The Idiot
7.8
The Idiot

Album de Iggy Pop (1977)

Nous sommes en 1975, la scène se déroule dans un asile psychiatrique californien. James Osterberg s’ennuie comme un rat mort, mais au moins il est en sécurité. Il n’y a pas si longtemps, il vomissait ses dents dans un caniveau, inexplicablement attifé en femme, bourré comme jamais, défoncé comme toujours. A cette époque, on l’appelait Iggy Pop, c’était un anti-héro proto-punk à la tête d’un combo culte et chaotique, adulé par une minorité de freaks en quête de sensations fortes, les Stooges. Mais en 75, James n’était plus grand-chose : son groupe légendaire s’était désintégré dans des conditions sordides, et sa tentative d’album solo avec James Williamson n’avait convaincu aucun label. Au fond du gouffre, et pas très enthousiaste à l’idée de crever en même temps que sa carrière, l’Iguane préféra sauver sa peau via l’internement volontaire. Cela dura une année, jusqu’au jour où il reçu la visite du plus célèbre de ses fans.


David Bowie n’était pas au top non plus. Emacié, blanc comme un linge, plus Tin White Duke que jamais. La mémoire laminée par la coke : il n’a plus aucun souvenir des sessions d’enregistrement de son dernier chef d’œuvre, Station To Station. Mais le bougre a de la ressource. Sa muse respire encore : il commence à trainer avec Brian Eno, et découvre les joies du Krautrock, la scène psychédélique allemande dont font partie Kraftwerk, Neu! ou encore Can. Le vampire de la pop va encore frapper, mais d’abord il doit passer prendre son complice dans sa maison de fous. Iggy ne se fait pas prier. Invité sur la tournée Station To Station, il est ébahi par le souci du détail de l’extra-terrestre londonien. Iggy Pop découvre le professionnalisme, et c’est un choc, après les années de délinquance juvénile traversées avec ses intoxiqués favoris, les frère Asheton. Galvanisé, Iggy prend note.


Les fans, eux, se méfient. Iggy Pop est une vraie racaille de Détroit, et Bowie un buveur de thé qui a massacré le mixage de l’ultime brûlot des Stooges, Raw Power. Certains ne pardonnent pas. Présents dans la salle lors du premier concert solo d’Iggy Pop en 1977, Nick Kent et Johnny Thunders attendent beaucoup du retour de l’Iguane aux affaires. Pourtant, la fureur électrique des Stooges n’est pas au rendez-vous. A la place, un son froid et synthétique, un Iggy Pop sous prozac, et un David Bowie discrètement planqué derrière la batterie. Kent est interloqué, mais Thunders fulmine. « Quelle merde. Iggy est devenu la pute de Bowie ». Johnny Thunders n’étant pas le plus délicat des punks new-yorkais, on le voyait mal accueillir à bras ouverts le premier album solo d’Iggy Pop, The Idiot. Une œuvre ambitieuse, surprenante, risquée, et fondatrice à bien des égards.

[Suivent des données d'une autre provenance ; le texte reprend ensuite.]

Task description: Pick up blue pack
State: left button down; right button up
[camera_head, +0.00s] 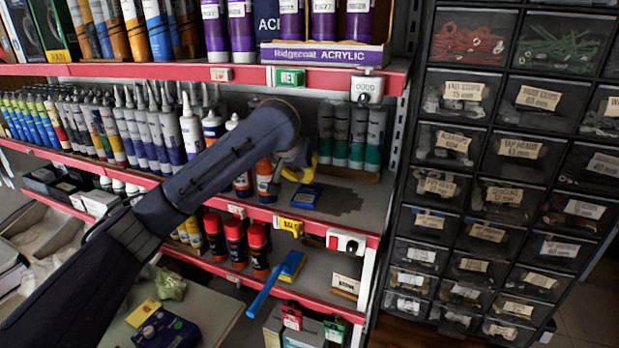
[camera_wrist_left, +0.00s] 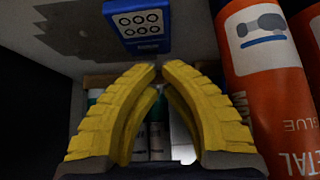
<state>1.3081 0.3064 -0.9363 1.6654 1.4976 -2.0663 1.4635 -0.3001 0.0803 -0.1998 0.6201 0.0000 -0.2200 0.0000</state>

La galette fut enregistrée au château d’Hérouville, adorable patelin situé dans le Val d’Oise, bien loin des jungles urbaines auxquelles Iggy est habitué. On dit l’endroit hanté par les esprits de Chopin et de George Sand, des spectres autrement plus raffinés que les camés de Detroit. Le bol d’air est bénéfique pour l’Iguane, qui joue au caméléon : avec ses binocles, ses cheveux courts et ses fringues d’élève studieux, il ne ressemble plus vraiment au chanteur des Stooges. The Idiot n’aura pas grand-chose à voir avec la sauvagerie instinctive du trio américain. Sous influence teutonne, Bowie concocte un son rigide et électronique avec grand renfort de synthétiseur, cet instrument méprisé par les punks intégristes. Pop se découvre une belle aisance de crooner déviant, talent dont il abusera lourdement en dernière partie de carrière. "Sister Midnight" déclenche les hostilités avec un groove androïde, porté par une voix de basse stoïque qui attendra la dernière minute pour lâcher la bride. Cerné en plein enfer new-wave, il hurle comme un loup pris au piège, primitif étranger à toute forme de technologie. Seule la guitare inventive de Carlos Alomar vient apporter de l’humanité à cette machinerie, incarnée par la basse obsédante de George Murray, la batterie sentencieuse de Michel Santangeli et les claviers futuristes de Bowie.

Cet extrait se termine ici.